__Data shown__:

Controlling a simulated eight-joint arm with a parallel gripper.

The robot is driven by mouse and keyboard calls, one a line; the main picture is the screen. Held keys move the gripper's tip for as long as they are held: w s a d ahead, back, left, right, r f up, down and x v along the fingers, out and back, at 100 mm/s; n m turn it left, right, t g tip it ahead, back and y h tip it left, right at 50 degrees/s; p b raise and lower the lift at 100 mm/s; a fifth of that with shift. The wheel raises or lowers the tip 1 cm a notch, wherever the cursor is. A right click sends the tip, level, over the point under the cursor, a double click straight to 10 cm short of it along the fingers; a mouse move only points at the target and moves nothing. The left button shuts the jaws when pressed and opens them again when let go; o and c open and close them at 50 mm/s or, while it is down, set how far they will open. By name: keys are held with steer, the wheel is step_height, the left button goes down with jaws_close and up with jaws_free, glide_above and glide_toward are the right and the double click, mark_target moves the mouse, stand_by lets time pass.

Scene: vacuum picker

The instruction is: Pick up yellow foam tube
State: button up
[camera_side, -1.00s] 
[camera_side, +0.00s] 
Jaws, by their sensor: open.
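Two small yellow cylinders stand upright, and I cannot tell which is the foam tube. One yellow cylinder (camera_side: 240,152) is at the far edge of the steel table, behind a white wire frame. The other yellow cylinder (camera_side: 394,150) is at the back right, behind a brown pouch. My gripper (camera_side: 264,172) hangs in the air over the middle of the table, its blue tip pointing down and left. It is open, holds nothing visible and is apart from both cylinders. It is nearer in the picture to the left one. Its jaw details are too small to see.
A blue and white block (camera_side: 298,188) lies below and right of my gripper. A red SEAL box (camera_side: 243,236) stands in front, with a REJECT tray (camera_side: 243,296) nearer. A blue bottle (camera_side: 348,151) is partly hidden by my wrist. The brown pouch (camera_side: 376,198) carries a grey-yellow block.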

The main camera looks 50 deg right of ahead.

__Problem statement__:
Which lines above run from the one containing "State: button up" down to the one containing "[camera_side, +0.00s]"? Repeat exactly those, both ends included, and nothing else.

__Solution for this exercise__:
State: button up
[camera_side, -1.00s] 
[camera_side, +0.00s] 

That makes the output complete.